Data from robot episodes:
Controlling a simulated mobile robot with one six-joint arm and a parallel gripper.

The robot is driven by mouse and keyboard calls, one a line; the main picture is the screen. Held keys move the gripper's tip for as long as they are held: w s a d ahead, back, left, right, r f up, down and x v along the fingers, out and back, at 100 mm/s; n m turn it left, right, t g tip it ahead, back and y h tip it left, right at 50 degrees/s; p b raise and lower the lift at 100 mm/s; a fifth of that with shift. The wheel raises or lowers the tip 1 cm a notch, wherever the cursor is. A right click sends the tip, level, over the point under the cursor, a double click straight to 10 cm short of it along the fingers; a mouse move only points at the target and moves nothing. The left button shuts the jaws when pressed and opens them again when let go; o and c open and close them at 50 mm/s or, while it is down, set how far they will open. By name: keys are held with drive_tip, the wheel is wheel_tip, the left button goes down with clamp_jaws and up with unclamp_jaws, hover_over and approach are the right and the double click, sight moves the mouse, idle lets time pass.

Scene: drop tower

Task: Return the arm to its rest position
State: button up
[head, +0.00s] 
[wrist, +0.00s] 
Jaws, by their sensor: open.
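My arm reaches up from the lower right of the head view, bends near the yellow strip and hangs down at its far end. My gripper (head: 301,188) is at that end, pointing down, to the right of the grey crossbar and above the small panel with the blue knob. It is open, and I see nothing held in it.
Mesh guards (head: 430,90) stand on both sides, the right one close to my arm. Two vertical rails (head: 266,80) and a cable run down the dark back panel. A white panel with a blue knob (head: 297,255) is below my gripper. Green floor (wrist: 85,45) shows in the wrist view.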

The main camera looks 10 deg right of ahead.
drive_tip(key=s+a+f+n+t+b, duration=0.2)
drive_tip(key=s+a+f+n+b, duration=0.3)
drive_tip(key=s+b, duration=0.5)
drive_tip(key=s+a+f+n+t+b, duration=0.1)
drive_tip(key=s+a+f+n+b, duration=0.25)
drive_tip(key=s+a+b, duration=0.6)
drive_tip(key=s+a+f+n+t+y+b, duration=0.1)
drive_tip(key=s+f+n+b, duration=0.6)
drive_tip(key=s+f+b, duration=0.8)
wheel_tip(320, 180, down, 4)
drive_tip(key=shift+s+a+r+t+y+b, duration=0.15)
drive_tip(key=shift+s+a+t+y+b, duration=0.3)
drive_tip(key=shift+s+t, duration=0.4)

==

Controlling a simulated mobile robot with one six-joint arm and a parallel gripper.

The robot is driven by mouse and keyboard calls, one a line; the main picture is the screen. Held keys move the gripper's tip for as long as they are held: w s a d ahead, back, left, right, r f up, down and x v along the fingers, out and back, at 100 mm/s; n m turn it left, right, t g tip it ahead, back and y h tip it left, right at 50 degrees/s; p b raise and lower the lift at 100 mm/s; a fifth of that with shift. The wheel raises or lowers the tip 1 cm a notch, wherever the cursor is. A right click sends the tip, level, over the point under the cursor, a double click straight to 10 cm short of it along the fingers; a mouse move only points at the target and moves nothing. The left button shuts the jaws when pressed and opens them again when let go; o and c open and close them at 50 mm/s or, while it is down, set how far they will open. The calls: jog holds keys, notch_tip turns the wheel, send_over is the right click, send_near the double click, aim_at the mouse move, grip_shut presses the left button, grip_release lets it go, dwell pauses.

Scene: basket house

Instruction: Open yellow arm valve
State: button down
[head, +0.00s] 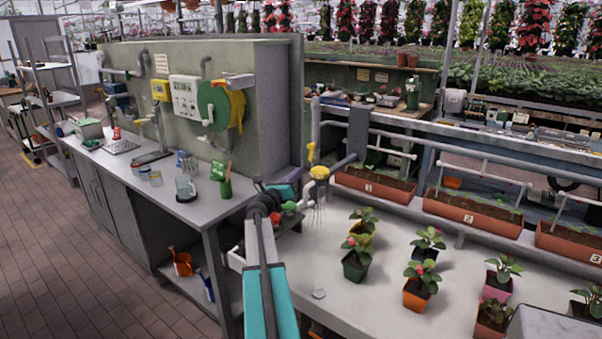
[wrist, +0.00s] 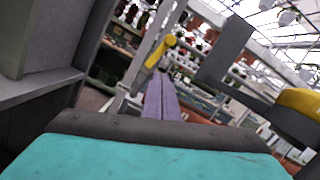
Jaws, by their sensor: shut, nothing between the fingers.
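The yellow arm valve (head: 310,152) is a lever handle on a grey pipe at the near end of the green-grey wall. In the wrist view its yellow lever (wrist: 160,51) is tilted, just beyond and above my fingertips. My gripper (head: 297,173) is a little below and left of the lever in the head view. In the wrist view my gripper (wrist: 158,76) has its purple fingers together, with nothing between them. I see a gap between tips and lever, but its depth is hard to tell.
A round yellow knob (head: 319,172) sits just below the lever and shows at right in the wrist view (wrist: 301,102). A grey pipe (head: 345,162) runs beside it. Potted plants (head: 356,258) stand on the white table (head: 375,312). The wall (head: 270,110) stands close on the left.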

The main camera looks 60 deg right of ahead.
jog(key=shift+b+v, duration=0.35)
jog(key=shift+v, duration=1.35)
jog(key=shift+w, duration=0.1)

__GIVEN PROBLEM__:
Say how many lines in the listing above include "Scene". Give nothing but the number.

__OUTPUT FOR THIS EXERCISE__:
2